Kristin Roth-Ey verknüpft politische Entscheidungsprozesse, technologische und ökonomische Beobachtungen, statistische Erhebungen und Umfragen, sowie Film- und Fernsehszenen, Anekdoten zum Zuschauerverhalten und Einschätzungen zeitgenössischer Medienakteure und liefert damit einen hervorragenden Überblick über die sowjetische Radio-, Film- und Fernsehindustrie der Sowjetunion nach Stalins Tod. In seinen stärksten Passagen konstatiert „Moscow Prime Time“ die ambivalente Gemengelage sowjetischer Medienkultur nicht einfach aus der Vogelperspektive sowjetischer Behördendokumente, sondern leitet sie aus den jeweiligen Entscheidungsprozessen, den technologischen Möglichkeiten, dem internationalen Kontext und der widerstrebenden ökonomischen und politischen Interessenlage sowjetischer Institutionen heraus ab. Dies ist eine Kulturgeschichte, die ihre Augen nicht vor herrschaftlich-ökonomischen Rahmenbedingungen verschließt, diese aber, anders als klassische Strukturgeschichten, ihrerseits wieder aus konkreten Wahrnehmungen einzelner Akteure heraus ableitet.
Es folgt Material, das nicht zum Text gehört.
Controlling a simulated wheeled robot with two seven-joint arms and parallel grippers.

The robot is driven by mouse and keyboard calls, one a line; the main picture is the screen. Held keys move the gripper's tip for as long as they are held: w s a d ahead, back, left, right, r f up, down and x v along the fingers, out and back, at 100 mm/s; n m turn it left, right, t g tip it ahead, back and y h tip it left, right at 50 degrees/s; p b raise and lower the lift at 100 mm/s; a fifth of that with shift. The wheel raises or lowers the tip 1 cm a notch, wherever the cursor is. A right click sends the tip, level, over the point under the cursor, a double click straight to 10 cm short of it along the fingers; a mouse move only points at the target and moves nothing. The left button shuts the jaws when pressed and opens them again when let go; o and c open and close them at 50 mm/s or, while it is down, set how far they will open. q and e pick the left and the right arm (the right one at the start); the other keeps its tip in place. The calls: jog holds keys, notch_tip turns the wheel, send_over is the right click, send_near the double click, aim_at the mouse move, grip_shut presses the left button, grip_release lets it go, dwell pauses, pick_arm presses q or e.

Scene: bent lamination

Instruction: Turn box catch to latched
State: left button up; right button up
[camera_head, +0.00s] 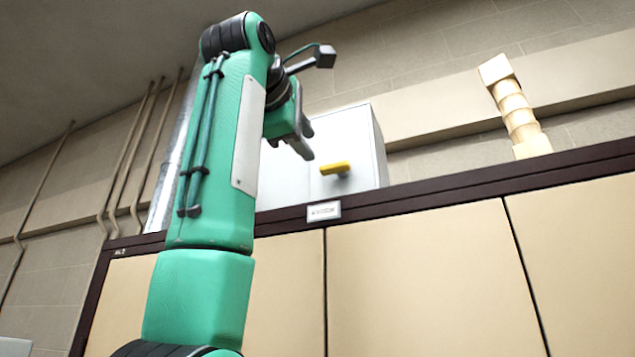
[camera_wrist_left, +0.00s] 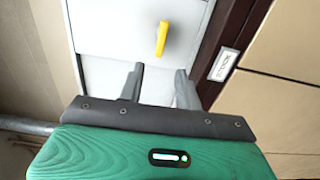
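The box (camera_head: 357,137) is a pale grey-white cabinet on top of the cupboard, with a yellow catch (camera_head: 336,169) on its front. The catch lies nearly level in the head view. The catch (camera_wrist_left: 162,39) also shows in the left wrist view, beyond the fingertips and apart from them. My left gripper (camera_head: 304,142) is in front of the box, to the left of the catch and a little above it. In the left wrist view its two fingers (camera_wrist_left: 160,72) stand apart with nothing between them. My right gripper is in neither view.
The box stands on a cupboard with beige doors (camera_head: 420,270) and a dark top edge (camera_head: 450,193) bearing a small label (camera_head: 324,211). A stacked wooden-looking piece (camera_head: 516,110) stands to the right. Pipes (camera_head: 128,160) run along the left wall.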

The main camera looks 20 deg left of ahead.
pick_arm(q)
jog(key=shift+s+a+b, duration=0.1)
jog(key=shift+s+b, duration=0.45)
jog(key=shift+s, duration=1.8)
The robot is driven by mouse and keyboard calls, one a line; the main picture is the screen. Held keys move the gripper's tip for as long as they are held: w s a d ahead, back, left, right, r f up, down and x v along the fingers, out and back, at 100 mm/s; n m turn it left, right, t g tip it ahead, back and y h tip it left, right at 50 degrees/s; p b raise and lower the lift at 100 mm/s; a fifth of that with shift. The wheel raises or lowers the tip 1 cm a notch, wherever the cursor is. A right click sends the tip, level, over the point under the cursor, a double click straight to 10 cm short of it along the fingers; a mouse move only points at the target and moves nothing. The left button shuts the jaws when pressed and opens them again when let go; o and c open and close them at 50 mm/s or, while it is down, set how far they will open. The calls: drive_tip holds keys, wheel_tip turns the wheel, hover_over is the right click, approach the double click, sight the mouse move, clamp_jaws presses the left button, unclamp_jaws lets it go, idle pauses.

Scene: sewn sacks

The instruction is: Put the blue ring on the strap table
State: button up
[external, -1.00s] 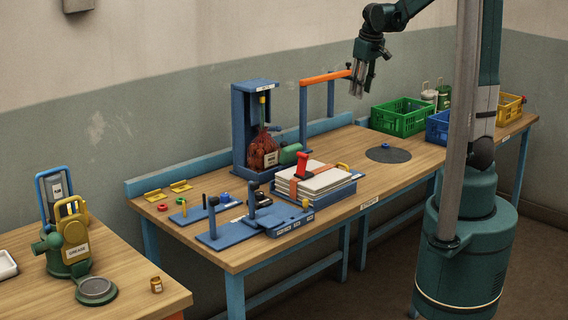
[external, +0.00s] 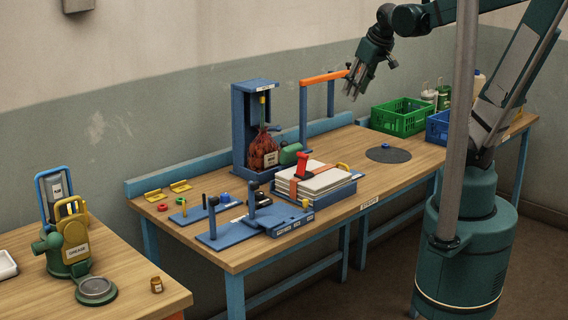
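A small blue ring-like piece (external: 386,146) lies on a dark round mat (external: 377,156) toward the right part of the bench. My gripper (external: 350,92) is high above the bench, near the orange bar's right end in the picture, tilted down-left. Its fingers look apart and nothing shows between them.
A blue frame holds a red sack (external: 264,153). A post with an orange bar (external: 325,77) rises behind the strapped stack. Green (external: 401,117) and blue (external: 437,127) crates stand at the back right. Bare wood surrounds the round mat.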

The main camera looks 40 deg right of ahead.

Kristin Roth-Ey ist sich der Grenzen ihres Ansatzes sehr wohl bewusst, wenn sie etwa über Statistiken und Beschwerdebriefe nur punktuell andeutet, wie sowjetische Medien auf die Bevölkerung wirkten. Wie sahen sowjetische Bürger die propagandistische Inkohärenz von Film- und Fernsehinhalten? Wie nutzten sie sie aus? Eine Geschichte von Radiohörern, Kinofans und Fernsehzuschauern würde vermutlich weit weniger bequem unter der These des „erfolgreichen Misserfolgs“ zu subsumieren sein, als dies in „Moscow Prime Time“ geschieht. Die sowjetische Medienindustrie vernetzte in den 1960er- und 1970er-Jahren große Teile der Bevölkerung und erzeugte so völlig neue soziale Zusammenhänge, Gemeinschaften und Kommunikationsweisen der Bevölkerung mit sowjetischen Institutionen, die kaum untersucht sind.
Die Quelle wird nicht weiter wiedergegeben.